Tuesday, June 16, 2020

Why rejecting the idea of abolishing the police is intellectually dishonest

Pointing out the logical gap:  It is not necessarily true that the police need to exist, so people wanting to abolish police forces is not logically inherently worrisome.  It's worrisome based on fears, not reason.

If public safety and services can be more effectively and humanely delivered/ acquired/ designed in other ways (which we don't know yet because alternative solutions have not been tested), why is there a concern -- why logically -- with the police eventually being abolished?  Some version or part of the police might end up being socially necessary.  OR, we as a society, maybe we as a species, have just not asked the question seriously enough before and so have not yet innovated and tested less damaging answers.

We change how we answer social-management questions all the time.  Overall, that change is toward more recognition of individuals' right to manage their own lives, and our shared responsibility to help others when accident and circumstance lands them with need they cannot themselves supply.

Some activists are calling for abolishment.  Acknowledging that I (currently, personally) see a real need to police ourselves as a society, I don't see that a police force is necessarily the best answer for that.  

Abolishment should be on the table, and in some people's minds a goal, or we will never have cause to imagine how deeply we can unwind the authoritarian assumptions that keep us all enslaved to the current power-structure.

Acknowledging the possibility is necessary for most-effective discussion.

Parallel "necessary for the discussion" assertion in a very different arena:

I attended a conference about artificial intelligence development in vehicles in Michigan, with most of the attendees from the Midwest and a significant chunk from the NE.  I was the only West Coast attendee.  I was also one of maybe three people in the room whose impression was that truly autonomous vehicles were possible.  Most of the people I associate with, in related industries or on the streets, on the West Coast, believe that truly autonomous vehicles are at least possible, and lots of us believe they are basically inevitable.

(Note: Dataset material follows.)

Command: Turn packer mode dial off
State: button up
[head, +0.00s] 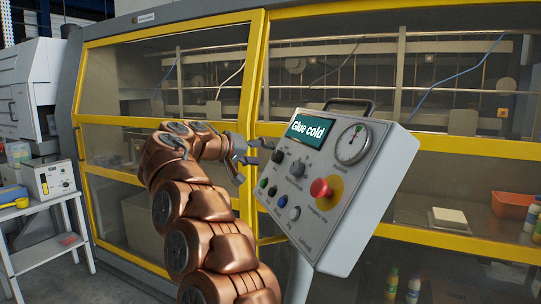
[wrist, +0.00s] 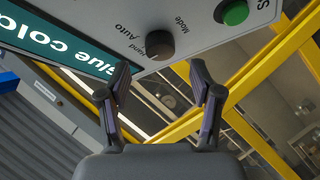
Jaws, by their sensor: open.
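The packer mode dial (wrist: 160,45) is a round dark knob on the grey control panel, with "Mode" and "Auto" printed beside it in the wrist view. A label that looks like "Hand" is partly hidden, and I cannot tell where the dial points. In the head view the dial (head: 279,157) sits below the "Glue cold" display (head: 310,130). My gripper (wrist: 161,82) is open and empty. Its two fingers point at the panel, one to each side of the dial's line, with the tips short of the knob. In the head view my gripper (head: 256,161) is just left of the panel.
A green button (wrist: 235,12) is near the dial. The panel (head: 345,215) also carries a red emergency stop (head: 320,188), a gauge (head: 352,144) and several other buttons. The yellow-framed packer (head: 257,70) stands behind. A side table (head: 45,203) with a box is at the left.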

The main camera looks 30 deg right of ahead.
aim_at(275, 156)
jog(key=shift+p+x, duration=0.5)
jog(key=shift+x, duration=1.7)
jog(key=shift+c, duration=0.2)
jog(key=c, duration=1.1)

The people at that conference, mostly researchers from academia and vehicle production companies, were seriously considering all sorts of mechanical, security, and social questions about the current situation and the future.  And maybe they were all right, and the West Coast research community is wrong, and cars will never get past level three or mayyyybe level 4.  BUT, because they couldn't seriously admit the possibility, there are reams of really important questions raised by others that they, and therefore all the demographics they each represent, are not really considering, and are not participating in the development of answers to.  And, they are not contributing their concerns by asking questions -- and given their apparent lack of trust in actually-autonomous machines, I can guarantee you that the questions they would ask, if they participated, would be qualitatively and importantly different than the questions *actually being asked* on research teams and in facilities on the West Coast, where generally we are (my quick-take impressions) either more optimistic or more resigned to the coming dystopia.

They have removed themselves from a conversation that might lead to radical social shifts in every aspect of life, because they reject at the start, "instinctively" (but not, since lots of other humans don't) the assertion that the change could ever be that deep.  They therefore risk people whose entire psychological approach to the question accidentally excludes them (optimism and resignation are neither of them deliberate exclusions of skepticism or pessimism) -- they risk that those thinkers, with an essentially foreign cultural-mindset, will make all of the decisions at the cutting edge of testing and implementation, just because those foreign mindset people believe the cutting edge, and the eventual goal, are way further out than the "sensible" people at that conference do.

In a third arena:

I can't get most artists to understand that no matter how cool computer art tools now are, until very recently they were exclusively built by mathematicians and logicians, not artists, and that means they serve a different type of mind and problem-solving process than most artists have/use.  As the computer-native generation comes into its own, that is already changing, but artists should be aware when they step into a computer programmer's best approximation of what they think the artists said they wanted, that that is *not* the same as what the artists wanted, and it limits the questions that can be asked artistically and the answers that can be levied.

I love the new computer tools; they can do really amazing, neat stuff.  But conceptualizing what the questions *look like* in the mind of The Other can teach you a lot about the tool that is proposed or handed to you.

And so: It is necessary to accept that abolishing the police is a legitimate consideration, and might be the best-case end goal, in order to participate honestly (in the mathematical/logical-honesty sense) in the change-discussions that are going on.

*And* rejecting the idea is just intellectually dishonest.  It's not at all apparent that it's impossible. It's definitely massively inconvenient to a lot of people's psyches and understanding of the world, and makes most people in America very, very uncomfortable.  But that doesn't mean keeping the police as such is either necessary or logical.

It might be the best solution.  It might be not the best solution but better than what we have going on.  It might be a very bad solution indeed (in which case I have little doubt that reimplementing a police force will be way less hard than dismantling it was).

It needs to be an honestly accepted part of the discussion.